- DATASET EXTRACT
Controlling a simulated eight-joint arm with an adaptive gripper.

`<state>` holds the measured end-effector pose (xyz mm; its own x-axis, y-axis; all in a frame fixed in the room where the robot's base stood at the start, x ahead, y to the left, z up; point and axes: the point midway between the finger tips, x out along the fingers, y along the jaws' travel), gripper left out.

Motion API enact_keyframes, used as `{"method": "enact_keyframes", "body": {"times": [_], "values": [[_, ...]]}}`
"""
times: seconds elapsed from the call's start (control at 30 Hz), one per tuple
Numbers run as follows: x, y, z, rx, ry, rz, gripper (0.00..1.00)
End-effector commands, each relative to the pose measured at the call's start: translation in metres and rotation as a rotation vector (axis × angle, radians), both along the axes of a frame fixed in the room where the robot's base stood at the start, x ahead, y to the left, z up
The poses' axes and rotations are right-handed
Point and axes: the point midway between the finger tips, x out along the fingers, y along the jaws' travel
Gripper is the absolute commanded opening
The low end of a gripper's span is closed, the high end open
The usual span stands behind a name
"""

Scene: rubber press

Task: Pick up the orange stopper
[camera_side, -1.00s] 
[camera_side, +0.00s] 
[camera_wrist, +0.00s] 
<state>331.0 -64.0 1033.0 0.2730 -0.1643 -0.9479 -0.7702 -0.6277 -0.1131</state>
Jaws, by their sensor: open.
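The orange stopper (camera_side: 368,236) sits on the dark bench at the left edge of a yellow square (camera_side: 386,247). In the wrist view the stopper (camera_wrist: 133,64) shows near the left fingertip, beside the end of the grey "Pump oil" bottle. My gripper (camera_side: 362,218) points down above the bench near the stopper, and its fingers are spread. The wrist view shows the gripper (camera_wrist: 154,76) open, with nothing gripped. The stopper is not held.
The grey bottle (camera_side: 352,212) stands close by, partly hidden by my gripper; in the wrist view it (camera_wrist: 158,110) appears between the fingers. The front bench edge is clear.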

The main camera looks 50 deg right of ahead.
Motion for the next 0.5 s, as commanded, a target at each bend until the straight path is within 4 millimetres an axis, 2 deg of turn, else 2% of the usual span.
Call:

- TASK DETAILS
What you return should be the lines from the start of the data through the line with "<state>331.0 -64.0 1033.0", quoted exactly and nothing more.

- CORRECT RESULT
Controlling a simulated eight-joint arm with an adaptive gripper.

`<state>` holds the measured end-effector pose (xyz mm; its own x-axis, y-axis; all in a frame fixed in the room where the robot's base stood at the start, x ahead, y to the left, z up; point and axes: the point midway between the finger tips, x out along the fingers, y along the jaws' travel), gripper left out.

Motion API enact_keyframes, used as `{"method": "enact_keyframes", "body": {"times": [_], "values": [[_, ...]]}}`
"""
times: seconds elapsed from the call's start (control at 30 Hz), one per tuple
Numbers run as follows: x, y, z, rx, ry, rz, gripper (0.00..1.00)
End-effector commands, each relative to the pose measured at the call's start: translation in metres and rotation as a rotation vector (axis × angle, radians), both along the axes of a frame fixed in the room where the robot's base stood at the start, x ahead, y to the left, z up
The poses' axes and rotations are right-handed
Point and axes: the point midway between the finger tips, x out along the fingers, y along the jaws' travel
Gripper is the absolute commanded opening
The low end of a gripper's span is closed, the high end open
The usual span stands behind a name
"""

Scene: rubber press

Task: Pick up the orange stopper
[camera_side, -1.00s] 
[camera_side, +0.00s] 
[camera_wrist, +0.00s] 
<state>331.0 -64.0 1033.0 0.2730 -0.1643 -0.9479 -0.7702 -0.6277 -0.1131</state>

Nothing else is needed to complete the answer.